Böcek’in avukatları aracılığıyla el yazısıyla paylaştığı notta sağlık sorunlarından bahsetmesi, dört kez hastaneye gittiğini, beşinci kez gittiğinde ise “raporla tahliye edilmesi gerektiğini” ima etmesi dikkat çekti. Ancak aynı mesajın satır aralarında, medyaya yansıyan “itirafçı olacak” söylentilerini de yarım ağız yalanladığı anlaşılıyor. Yani bir anlamda “şimdilik böyle bir girişimim yok” derken, bu dedikoduların tamamen asılsız olmadığını da hissettiriyor.

Peki, Muhittin Böcek bu mesajı kime veriyor? “Konuşurum ha!” diyerek kimleri tehdit ediyor? Bu kişiler yalnızca Cumhuriyet Halk Partisi içinden mi, yoksa birlikte yiyip içtiği, iş tuttuğu başka çevreler de mi var? Henüz açıkça bilmiyoruz. Ancak Türkiye’deki herkes gibi, kamu vicdanı da bu sorularla meşgul.

Tehdit, Şantaj, Baskı…

Böcek’in bu hamlesinin ardında, “birilerini harekete geçirip, savcı ve hakimler üzerinde baskı kurma” çabası olduğunu düşünenlerin sayısı az değil. İtirafçı olma sinyali verip, ardından “yakında konuşurum” mesajı yollamak, aslında klasik bir “kurtuluş formülü” denemesi olabilir. Ancak bu formülün işlemesi artık çok zor. Zira Türkiye Cumhuriyeti’nin yargı sistemi, tehdit ve şantajla yönlendirilecek bir mekanizma olmaktan çok uzakta.

Finike Dosyası ve Paranın İzinde

İddianame henüz yazılmadığı için tüm detayları bilmiyoruz ama Antalya’daki bazı kaynaklar, Finike’de döviz üzerinden alınan rüşvet paralarının sisteme sokulması; rüşvet paralarının “hak ediş” ödemeleriyle veya imar-iskan sorunlarının “daire ve dükkan karşılığı” çözülmesi gibi yöntemlerle aklandığı iddialarını öne sürüyor. Bu tablo, Antalya’da kurulan düzenin, İstanbul’daki bazı yapılanmaların küçük bir kopyası olduğunu gösteriyor. Böcek, belki İmamoğlu kadar profesyonel bir kadro kuramamış olabilir ama sistemin mantığı benzer: “yandaş müteahhit – belediye bürokratı – komisyon üçgeni.”

Sonuç Yerine

Bugün geldiğimiz noktada, Muhittin Böcek’in “etkin pişmanlık” söylentileri üzerinden bir mesaj vermeye çalıştığı çok açık. Ancak bu mesajın kime yöneldiği, kimleri korkutmayı hedeflediği henüz net değil. Belki de Böcek’in amacı, birlikte hareket ettiği kişilere “Ben konuşursam hepiniz yanarsınız” demekti.
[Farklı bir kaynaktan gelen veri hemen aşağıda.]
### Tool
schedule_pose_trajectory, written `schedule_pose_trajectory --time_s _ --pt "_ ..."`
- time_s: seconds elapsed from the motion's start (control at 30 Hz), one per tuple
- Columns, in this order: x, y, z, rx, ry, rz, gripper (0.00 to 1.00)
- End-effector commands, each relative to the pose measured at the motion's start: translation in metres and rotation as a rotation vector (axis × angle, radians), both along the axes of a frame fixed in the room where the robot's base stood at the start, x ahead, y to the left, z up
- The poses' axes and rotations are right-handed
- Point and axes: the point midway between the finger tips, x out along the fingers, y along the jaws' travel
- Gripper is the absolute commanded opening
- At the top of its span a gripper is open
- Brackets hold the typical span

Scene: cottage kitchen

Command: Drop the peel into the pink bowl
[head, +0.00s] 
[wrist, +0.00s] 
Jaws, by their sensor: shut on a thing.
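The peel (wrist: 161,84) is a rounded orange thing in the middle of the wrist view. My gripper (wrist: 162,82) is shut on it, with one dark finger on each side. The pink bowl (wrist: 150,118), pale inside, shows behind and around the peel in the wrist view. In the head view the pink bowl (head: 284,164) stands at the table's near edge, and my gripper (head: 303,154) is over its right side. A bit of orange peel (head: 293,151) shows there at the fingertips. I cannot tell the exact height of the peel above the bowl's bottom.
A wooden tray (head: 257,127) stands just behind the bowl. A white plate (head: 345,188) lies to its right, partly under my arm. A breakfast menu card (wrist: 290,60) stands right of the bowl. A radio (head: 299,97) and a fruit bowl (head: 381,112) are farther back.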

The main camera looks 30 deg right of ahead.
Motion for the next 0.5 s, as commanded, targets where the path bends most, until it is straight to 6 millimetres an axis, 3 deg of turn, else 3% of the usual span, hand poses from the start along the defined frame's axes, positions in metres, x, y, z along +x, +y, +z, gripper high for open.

Fakat unutmamak gerekir: Adalet tehditten, şantajdan, kulislerden etkilenmez. Türkiye Cumhuriyeti’nin savcıları ve hakimleri, kamu malını yağmalayanların, rüşvetle servet edinenlerin hesabını sormaya devam edecektir.

Muhittin Böcek, gerçekten adalete hizmet etmek istiyorsa, tehditle değil; elindeki tüm bilgileri Cumhuriyet Başsavcılığı ile paylaşarak başlamalı. Çünkü gerçek kurtuluş, sadece “etkin pişmanlık”ta değil, dürüstçe itirafta saklıdır.